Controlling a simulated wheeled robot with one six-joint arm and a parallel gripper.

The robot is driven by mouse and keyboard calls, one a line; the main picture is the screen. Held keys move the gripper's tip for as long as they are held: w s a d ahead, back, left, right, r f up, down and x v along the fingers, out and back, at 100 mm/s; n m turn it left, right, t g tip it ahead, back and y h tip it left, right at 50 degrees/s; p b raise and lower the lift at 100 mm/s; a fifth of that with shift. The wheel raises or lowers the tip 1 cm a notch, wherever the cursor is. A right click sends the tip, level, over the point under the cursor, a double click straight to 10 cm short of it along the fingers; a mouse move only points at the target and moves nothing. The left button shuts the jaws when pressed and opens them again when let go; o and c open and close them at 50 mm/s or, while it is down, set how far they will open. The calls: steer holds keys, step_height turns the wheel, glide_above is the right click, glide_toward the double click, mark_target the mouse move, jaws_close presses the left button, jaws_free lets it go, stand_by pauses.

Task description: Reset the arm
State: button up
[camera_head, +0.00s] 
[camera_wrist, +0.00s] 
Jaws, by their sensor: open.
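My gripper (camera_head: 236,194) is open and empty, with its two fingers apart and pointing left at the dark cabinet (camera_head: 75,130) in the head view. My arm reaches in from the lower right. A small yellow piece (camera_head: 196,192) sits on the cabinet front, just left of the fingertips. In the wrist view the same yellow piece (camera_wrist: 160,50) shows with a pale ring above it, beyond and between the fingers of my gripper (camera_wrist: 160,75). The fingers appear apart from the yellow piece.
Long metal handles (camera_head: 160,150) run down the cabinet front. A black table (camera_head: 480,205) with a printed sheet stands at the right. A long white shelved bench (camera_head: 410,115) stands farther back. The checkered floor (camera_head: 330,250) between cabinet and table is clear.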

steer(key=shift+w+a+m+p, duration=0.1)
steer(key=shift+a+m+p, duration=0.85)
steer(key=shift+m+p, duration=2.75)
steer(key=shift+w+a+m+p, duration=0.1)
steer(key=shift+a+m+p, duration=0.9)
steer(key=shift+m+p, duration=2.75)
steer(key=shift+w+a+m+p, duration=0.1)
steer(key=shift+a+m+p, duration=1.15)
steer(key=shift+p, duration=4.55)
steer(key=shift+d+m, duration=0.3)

_ _ _

WHAT IS REQUIRED: Quote the data above in full, changing nothing.

ANSWER TO THE EXERCISE:
Controlling a simulated wheeled robot with one six-joint arm and a parallel gripper.

The robot is driven by mouse and keyboard calls, one a line; the main picture is the screen. Held keys move the gripper's tip for as long as they are held: w s a d ahead, back, left, right, r f up, down and x v along the fingers, out and back, at 100 mm/s; n m turn it left, right, t g tip it ahead, back and y h tip it left, right at 50 degrees/s; p b raise and lower the lift at 100 mm/s; a fifth of that with shift. The wheel raises or lowers the tip 1 cm a notch, wherever the cursor is. A right click sends the tip, level, over the point under the cursor, a double click straight to 10 cm short of it along the fingers; a mouse move only points at the target and moves nothing. The left button shuts the jaws when pressed and opens them again when let go; o and c open and close them at 50 mm/s or, while it is down, set how far they will open. The calls: steer holds keys, step_height turns the wheel, glide_above is the right click, glide_toward the double click, mark_target the mouse move, jaws_close presses the left button, jaws_free lets it go, stand_by pauses.

Task description: Reset the arm
State: button up
[camera_head, +0.00s] 
[camera_wrist, +0.00s] 
Jaws, by their sensor: open.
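My gripper (camera_head: 236,194) is open and empty, with its two fingers apart and pointing left at the dark cabinet (camera_head: 75,130) in the head view. My arm reaches in from the lower right. A small yellow piece (camera_head: 196,192) sits on the cabinet front, just left of the fingertips. In the wrist view the same yellow piece (camera_wrist: 160,50) shows with a pale ring above it, beyond and between the fingers of my gripper (camera_wrist: 160,75). The fingers appear apart from the yellow piece.
Long metal handles (camera_head: 160,150) run down the cabinet front. A black table (camera_head: 480,205) with a printed sheet stands at the right. A long white shelved bench (camera_head: 410,115) stands farther back. The checkered floor (camera_head: 330,250) between cabinet and table is clear.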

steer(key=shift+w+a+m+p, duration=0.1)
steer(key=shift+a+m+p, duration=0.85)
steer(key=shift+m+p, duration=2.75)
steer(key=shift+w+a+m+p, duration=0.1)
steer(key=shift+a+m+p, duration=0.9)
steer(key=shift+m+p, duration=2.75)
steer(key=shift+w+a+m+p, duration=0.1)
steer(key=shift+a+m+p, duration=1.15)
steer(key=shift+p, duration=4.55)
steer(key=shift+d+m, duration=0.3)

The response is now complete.